▸ **DATA SECTION**:
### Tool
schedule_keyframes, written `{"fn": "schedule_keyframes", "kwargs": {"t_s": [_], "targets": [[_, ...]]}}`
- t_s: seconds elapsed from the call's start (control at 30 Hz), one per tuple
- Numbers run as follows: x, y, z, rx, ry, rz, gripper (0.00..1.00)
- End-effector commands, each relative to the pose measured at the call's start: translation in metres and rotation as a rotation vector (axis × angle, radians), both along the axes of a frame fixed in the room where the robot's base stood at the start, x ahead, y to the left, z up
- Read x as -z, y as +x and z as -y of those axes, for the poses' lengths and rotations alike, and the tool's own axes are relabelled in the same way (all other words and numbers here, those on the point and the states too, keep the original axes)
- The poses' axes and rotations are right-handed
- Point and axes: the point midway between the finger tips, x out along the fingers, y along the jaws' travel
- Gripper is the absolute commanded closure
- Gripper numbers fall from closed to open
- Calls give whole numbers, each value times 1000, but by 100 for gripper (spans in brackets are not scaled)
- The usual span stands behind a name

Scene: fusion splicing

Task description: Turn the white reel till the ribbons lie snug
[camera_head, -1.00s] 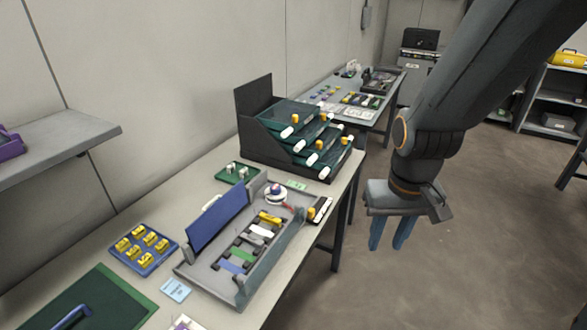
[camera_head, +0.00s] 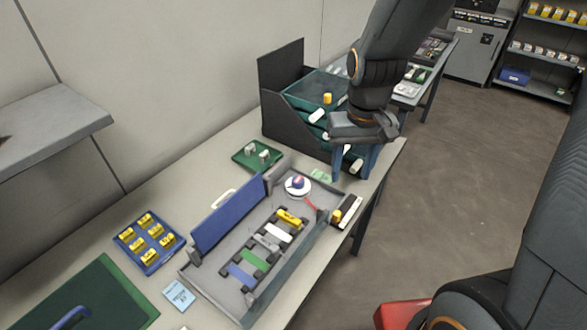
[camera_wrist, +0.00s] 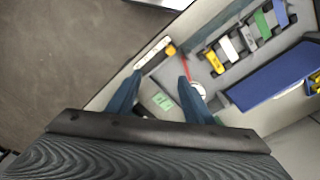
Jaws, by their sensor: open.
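The white reel (camera_head: 298,186) is a round disc with a blue and red top. It sits in the back right corner of the grey tray (camera_head: 222,298). A thin red strip (camera_head: 310,203) runs from beside it toward the colored blocks; whether the ribbons are snug is too small to tell. My gripper (camera_head: 353,168) is open and empty, pointing down above the bench, to the right of the reel. In the wrist view the reel (camera_wrist: 198,89) is partly hidden behind one finger, and my gripper (camera_wrist: 160,78) spans a green label.
A dark rack (camera_head: 281,110) with teal shelves stands close behind my gripper. The tray's raised blue lid (camera_head: 228,215) stands left of the reel. A green pad (camera_head: 244,160) and a small holder (camera_head: 346,212) flank the tray. Open floor lies to the right.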

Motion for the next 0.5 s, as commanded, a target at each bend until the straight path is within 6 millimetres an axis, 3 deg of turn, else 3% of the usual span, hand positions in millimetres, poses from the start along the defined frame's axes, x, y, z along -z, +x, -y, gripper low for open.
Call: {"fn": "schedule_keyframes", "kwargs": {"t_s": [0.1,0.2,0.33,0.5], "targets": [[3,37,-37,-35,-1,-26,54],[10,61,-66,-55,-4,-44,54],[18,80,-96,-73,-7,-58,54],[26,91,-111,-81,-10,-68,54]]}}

▸ **REQUIREMENT**:
Collect every line above that contains the word "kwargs".

▸ **SOLUTION TO THE EXERCISE**:
schedule_keyframes, written `{"fn": "schedule_keyframes", "kwargs": {"t_s": [_], "targets": [[_, ...]]}}`
Call: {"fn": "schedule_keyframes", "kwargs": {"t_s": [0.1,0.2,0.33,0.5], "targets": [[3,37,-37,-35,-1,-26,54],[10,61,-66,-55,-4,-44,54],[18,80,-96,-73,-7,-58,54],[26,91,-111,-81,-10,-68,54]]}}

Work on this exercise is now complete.